Go through the entries one line at a time, and gather every line that has the word "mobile".

### RECORD SET ###

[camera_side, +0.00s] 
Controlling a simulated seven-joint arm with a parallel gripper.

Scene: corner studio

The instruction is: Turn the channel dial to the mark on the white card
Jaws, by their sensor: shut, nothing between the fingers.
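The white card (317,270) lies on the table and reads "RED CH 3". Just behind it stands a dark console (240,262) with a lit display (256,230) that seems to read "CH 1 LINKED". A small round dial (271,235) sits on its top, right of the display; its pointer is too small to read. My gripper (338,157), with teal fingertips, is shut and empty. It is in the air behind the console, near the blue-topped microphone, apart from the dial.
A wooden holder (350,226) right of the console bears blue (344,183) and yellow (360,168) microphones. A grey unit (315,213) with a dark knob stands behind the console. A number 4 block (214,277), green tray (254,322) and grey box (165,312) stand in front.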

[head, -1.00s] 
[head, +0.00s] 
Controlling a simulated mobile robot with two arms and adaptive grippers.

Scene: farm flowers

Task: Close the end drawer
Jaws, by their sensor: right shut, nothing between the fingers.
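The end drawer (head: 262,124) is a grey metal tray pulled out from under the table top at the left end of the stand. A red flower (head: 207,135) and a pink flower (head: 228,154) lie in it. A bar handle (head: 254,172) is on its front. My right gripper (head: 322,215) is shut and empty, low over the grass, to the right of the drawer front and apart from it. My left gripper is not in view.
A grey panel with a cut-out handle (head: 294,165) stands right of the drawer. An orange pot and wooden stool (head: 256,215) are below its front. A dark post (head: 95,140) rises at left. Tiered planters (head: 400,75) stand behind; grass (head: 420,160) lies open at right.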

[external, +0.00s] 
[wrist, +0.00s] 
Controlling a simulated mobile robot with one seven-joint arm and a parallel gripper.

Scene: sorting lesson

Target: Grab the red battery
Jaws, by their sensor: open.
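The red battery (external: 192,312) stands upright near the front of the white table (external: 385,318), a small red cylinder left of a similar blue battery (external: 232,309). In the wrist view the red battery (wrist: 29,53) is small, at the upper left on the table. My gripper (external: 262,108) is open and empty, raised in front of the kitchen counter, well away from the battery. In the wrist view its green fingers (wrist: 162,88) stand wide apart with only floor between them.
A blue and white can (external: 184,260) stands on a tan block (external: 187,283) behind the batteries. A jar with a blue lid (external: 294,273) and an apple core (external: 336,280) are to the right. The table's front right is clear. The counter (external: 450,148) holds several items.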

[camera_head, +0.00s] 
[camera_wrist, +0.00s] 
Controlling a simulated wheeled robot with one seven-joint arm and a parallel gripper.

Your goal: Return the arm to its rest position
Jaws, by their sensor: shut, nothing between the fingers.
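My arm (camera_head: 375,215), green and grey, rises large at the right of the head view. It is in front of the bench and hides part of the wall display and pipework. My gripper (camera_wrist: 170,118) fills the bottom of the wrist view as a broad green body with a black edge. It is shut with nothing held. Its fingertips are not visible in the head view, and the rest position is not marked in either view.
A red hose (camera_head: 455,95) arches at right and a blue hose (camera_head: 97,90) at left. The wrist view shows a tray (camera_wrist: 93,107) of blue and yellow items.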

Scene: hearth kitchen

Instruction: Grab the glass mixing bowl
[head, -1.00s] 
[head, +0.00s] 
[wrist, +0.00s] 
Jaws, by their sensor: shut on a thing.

###

— TASK OUTPUT —
Controlling a simulated mobile robot with two arms and adaptive grippers.
Controlling a simulated mobile robot with one seven-joint arm and a parallel gripper.

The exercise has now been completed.